The third and perhaps most significant advance of all in the War on Terror is the discrediting of the Islamist creed and its appeal.

This was first of all evident in Iraq, where the head-hacking frenzy of Abu Musab al-Zarqawi and his associates so alienated the majority of Muslims that it gave rise to the so-called Sunni Awakening that enabled the surge to be so effective.

But it has spread way beyond Iraq. As Lawrence Wright described in an important piece in The New Yorker last month, there is growing disgust not just among moderate Muslims but even among other jihadists at the extremism of the terrorists.

Deeply encouraging has been the widespread revulsion in Muslim communities in Europe - especially in Britain after the 7/7 attacks of three years ago. Some of the biggest intelligence breakthroughs in the past few years have been achieved from former al-Qaeda supporters who have turned against the movement.

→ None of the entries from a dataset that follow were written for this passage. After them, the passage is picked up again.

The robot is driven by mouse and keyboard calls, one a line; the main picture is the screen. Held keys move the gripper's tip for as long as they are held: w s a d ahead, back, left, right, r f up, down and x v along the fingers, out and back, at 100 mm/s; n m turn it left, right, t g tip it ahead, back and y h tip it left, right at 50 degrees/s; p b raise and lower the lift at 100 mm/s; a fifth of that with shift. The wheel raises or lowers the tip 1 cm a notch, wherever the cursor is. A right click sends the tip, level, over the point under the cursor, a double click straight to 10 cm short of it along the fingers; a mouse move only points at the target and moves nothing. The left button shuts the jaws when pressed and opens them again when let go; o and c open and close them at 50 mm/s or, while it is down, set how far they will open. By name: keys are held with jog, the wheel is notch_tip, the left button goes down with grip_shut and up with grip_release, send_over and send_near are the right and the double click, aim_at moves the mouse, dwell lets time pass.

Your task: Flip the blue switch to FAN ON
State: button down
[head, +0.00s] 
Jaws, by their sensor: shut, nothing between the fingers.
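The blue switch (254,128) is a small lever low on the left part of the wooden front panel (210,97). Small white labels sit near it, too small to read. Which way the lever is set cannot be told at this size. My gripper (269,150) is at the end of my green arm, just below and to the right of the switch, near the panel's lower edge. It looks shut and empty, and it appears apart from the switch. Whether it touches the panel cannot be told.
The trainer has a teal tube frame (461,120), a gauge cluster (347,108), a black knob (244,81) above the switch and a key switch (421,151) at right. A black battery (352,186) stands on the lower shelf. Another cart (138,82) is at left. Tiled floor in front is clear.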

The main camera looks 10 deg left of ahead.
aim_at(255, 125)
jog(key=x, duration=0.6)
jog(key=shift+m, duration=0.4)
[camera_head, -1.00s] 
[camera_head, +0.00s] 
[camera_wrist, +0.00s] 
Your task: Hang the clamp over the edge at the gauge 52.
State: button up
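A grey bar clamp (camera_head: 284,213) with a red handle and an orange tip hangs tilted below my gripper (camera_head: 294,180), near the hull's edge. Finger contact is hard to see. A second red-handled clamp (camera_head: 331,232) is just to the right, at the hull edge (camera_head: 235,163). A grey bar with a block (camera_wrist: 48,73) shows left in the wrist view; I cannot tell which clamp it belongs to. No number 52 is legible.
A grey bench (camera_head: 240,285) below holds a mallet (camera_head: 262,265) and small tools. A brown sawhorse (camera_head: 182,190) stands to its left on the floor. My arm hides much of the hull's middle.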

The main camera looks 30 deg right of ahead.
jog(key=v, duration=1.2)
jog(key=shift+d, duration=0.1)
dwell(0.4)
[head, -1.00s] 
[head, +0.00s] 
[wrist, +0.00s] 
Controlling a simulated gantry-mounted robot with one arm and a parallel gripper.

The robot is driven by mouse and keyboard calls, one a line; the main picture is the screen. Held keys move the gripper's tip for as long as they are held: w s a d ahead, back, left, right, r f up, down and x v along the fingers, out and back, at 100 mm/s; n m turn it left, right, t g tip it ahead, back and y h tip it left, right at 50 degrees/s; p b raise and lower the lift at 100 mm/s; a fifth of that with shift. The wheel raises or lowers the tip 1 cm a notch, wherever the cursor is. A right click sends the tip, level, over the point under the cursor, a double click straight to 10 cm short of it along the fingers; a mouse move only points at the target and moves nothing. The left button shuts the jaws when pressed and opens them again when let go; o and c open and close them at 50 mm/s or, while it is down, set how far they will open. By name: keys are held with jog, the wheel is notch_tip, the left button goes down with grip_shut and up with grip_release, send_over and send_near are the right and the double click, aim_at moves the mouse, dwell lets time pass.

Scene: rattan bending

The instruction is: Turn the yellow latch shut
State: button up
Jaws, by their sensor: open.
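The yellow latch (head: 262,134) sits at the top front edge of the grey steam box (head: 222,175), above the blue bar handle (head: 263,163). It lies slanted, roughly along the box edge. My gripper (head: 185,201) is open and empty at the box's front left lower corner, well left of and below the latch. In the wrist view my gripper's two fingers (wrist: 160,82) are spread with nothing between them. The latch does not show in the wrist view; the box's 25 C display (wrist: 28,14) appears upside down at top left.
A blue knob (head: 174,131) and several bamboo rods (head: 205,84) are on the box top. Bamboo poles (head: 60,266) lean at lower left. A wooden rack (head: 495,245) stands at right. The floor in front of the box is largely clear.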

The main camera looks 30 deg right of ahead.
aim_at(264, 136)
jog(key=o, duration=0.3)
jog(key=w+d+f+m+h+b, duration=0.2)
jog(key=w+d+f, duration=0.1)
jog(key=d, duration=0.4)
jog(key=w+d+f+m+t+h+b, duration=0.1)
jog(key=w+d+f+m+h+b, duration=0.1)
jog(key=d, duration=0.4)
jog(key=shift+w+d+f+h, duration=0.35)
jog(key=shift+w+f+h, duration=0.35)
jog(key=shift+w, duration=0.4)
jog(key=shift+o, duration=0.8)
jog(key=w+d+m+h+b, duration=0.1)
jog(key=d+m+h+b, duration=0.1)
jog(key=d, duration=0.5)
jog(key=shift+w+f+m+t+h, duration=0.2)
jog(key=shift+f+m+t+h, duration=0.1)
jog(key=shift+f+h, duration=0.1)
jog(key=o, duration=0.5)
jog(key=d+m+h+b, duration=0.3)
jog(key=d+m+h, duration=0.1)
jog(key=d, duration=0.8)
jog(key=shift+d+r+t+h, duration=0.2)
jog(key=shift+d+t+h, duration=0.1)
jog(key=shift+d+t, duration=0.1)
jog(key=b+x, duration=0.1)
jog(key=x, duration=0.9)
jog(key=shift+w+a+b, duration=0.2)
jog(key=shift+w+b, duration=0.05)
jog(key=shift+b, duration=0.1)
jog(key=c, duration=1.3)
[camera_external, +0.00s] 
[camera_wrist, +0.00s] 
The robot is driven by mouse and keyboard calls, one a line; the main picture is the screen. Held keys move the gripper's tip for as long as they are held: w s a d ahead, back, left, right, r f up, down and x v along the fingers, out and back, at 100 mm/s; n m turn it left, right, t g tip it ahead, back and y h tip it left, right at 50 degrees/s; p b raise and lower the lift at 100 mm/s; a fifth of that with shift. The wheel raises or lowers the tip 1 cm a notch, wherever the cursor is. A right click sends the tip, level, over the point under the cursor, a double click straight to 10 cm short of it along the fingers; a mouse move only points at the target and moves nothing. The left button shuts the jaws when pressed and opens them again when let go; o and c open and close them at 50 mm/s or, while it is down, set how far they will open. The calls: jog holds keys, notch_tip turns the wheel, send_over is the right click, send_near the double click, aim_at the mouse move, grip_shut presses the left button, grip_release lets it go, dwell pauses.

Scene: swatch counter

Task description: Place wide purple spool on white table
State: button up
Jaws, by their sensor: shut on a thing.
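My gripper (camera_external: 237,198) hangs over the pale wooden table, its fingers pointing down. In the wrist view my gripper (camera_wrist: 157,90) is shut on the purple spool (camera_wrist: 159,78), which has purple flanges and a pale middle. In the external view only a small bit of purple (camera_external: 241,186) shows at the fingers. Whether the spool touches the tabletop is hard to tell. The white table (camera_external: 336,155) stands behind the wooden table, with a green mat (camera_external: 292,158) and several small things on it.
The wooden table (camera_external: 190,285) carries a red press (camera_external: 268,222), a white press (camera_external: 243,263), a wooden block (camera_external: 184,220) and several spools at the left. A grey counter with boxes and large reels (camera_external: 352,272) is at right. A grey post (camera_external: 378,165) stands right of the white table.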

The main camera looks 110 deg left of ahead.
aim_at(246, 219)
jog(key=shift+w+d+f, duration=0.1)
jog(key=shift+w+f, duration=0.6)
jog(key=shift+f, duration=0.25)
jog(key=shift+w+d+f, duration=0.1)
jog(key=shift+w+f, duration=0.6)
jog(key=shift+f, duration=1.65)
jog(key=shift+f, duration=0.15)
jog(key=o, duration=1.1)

There ought to be no surprise here. It's only their apologists in the Western media who really failed to see the intrinsic evil of Islamists. Those who have had to live with it have never been in much doubt about what it represents. Ask the people of Iran. Or those who fled the horrors of Afghanistan under the Taleban.

This is why we fight. Primarily, of course, to protect ourselves from the immediate threat of terrorist carnage, but also because we know that extending the embrace of a civilisation that liberates everyone makes us all safer.

Every death is an unspeakable tragedy. It's right that each time a soldier is killed in action we ask why. Was it really worth it?

The right response to the loss of brave souls such as Corporal Sarah Bryant, the first British woman to die in Afghanistan, is not an immediate call for retreat. It is, first of all, pride; a great, deep conviction that it is on such sacrifice that our own freedoms have always rested. Then, defiance. How foolish is the enemy that it might think our grief is really some prelude to their victory? Finally, confidence. We are prevailing in this struggle. We know it. And everywhere: in Afghanistan, in Iraq, and among Muslims around the world, the enemy knows it too.